Whoof, another whirlwind weekend. In all it was a fine time, with many details slipping by me as I wrote the previous account, but blogs shouldn’t get all our thoughts.
On Saturday we stopped by THE SOURCE on the way back to the hotel. Source was one of the fine comics establishments that bought a bunch of Indy stuff to sell on Diamond Dead Week last year (when the comics distributor took a week in December and said there will be no new product from its suppliers), so we stopped to pay our respects.
Source is more of a game store by the square foot, and it also has sections for retro candy and regional sodas, models and comics. It does all of these things very well. We even saw one of Will’s Visible Roswell Alien models. They still had a few of our comics out on the shelves as well, but it looks like we mostly sold through. I personally like having a few not sell; it’s free shelf advertising!
Saturday night we also went to the first afterparty I can recall going to at any con. We were staying in the con hotel and you’d have to walk past it to get to the bar, so that pretty much settled it. Two free drink tickets was plenty for me.
Sunday we woke up better than expected, but we got to sleep in a bit. See, on Saturday Carter met with a couple models for the next Nikki Harris, so Will and I had to get up and out a bit early. Sunday we slept in some.
Sunday can be a bit of a death march at cons. This one was pretty okay sales-wise, but retailers I spoke to mostly shrugged when asked how thing were going. Our local store, Daydreams, had a booth and felt that relatively speaking they were having a better show than C2E2. Not so much in raw numbers, but more customers were buying something as opposed to merely looking. Their box of Lantern Rings went fast at a buck each.
I think I am finally used to being on a con floor for the whole day. My spirits were high and I bought very little. Well, I didn’t spend much, let’s say. The most dangerous booth in the building was Half Price Books. They loaded up their GN, gaming and software sections and hauled them right over. I mooned over a pile of early to mid 80s DRAGON magazines (The Newsweek of the D&D Set, dontchaknow) and bought four for fifty cents each. After a while I wander back around and the guys in the booth catch me looking at the pile again. “We have a hard time selling those, so we’d make you a deal like ten for a dollar.” Cut to me with a completely full eco-bag of magazines shuffling back to the table. Ten bucks for the lot. This is my current childhood memory weak point, the magazines I pored over as a youth (or intensely coveted). DRAGON was three bucks an issue in the 80s, it wasn’t cheap.

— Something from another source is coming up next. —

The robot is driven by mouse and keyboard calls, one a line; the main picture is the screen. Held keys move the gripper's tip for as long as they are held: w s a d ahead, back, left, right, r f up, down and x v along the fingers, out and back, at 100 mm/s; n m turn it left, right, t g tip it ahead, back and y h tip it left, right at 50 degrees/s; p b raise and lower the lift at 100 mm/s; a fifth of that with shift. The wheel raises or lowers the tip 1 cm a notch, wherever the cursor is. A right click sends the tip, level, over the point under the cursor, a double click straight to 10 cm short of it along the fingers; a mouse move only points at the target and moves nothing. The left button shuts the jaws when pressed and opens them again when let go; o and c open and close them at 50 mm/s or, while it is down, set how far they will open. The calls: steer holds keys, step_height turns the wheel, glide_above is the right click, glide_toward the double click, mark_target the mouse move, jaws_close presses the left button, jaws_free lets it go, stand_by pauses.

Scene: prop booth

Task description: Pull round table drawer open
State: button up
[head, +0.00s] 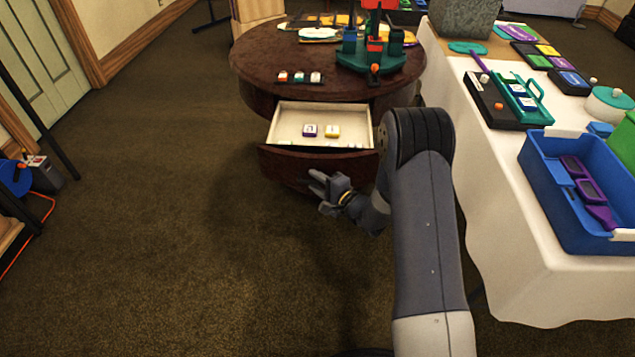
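The round table (255,65) is dark reddish-brown wood and stands at the top middle of the head view. Its drawer (290,123) is pulled out toward me, showing a pale interior. The curved dark drawer front (285,163) faces me. A white-and-purple block (309,130) and a white-and-yellow block (332,131) lie inside, with more small pieces partly hidden behind the front. My gripper (318,191) is just before the drawer front, its fingers apart and pointing left. Nothing shows between them. I cannot tell whether it touches the front.
A green stand with red parts (372,55) and small blocks (300,77) sit on the tabletop. At right, a white-clothed table (500,220) holds a blue bin (560,205). Carpet (170,220) is clear at left. A cable and grey box (45,173) lie at far left.

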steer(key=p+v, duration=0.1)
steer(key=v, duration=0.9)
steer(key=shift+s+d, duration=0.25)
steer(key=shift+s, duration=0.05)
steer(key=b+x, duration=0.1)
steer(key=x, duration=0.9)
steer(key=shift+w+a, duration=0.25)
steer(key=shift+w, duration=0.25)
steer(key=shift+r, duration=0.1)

Also got an orange plastic Baragon and something called a Geronimon for Lonnie. Grabbed a couple minis, more on those later.
Of all things, Sunday brought back something I haven’t seen since the 90s: Comics Booth Babes. Early Sunday we notice two young ladies, one in a legless red sparkle onesie and another in a dress-blues military jumpsuit with epaulets. Yes there are pictures; no I haven’t uploaded them yet. It’s been a long time since I’ve seen women hired to pull people in to a comics table. Hell we even tried it ourselves at a Wizard World many moons ago.
By the end of the day the two bright smiles of the booth babes were dampened considerably. They sat glumly behind the table, proving that not even cute girls can overcome an economy in recovery.
Across from our table was a booth that could have made a mint if they were selling anything. They were an outfit called the Propotorium and they make movie prop replicas for a museum. They had a Commando Cody jacket and blaster that made my heart beat thumpa thumpa whenever I looked at it.
Didn’t find out the identity of the weird MCBA email writer, but one of these days I’m sure it will magically come up in some conversation.
We lit out at 5, drove to Des Moines to pick up Will’s car and Will and I got back to Coralville before midnight. We’re of a mind to go to the one day Fallcon later in the year, but it’s the same weekend as New York Comicon. We still haven’t heard from NYCC if we’re worthy of Artist Alley space, so it may get tense in the next couple weeks.
More pics and analysis as soon as I find my transfer cable.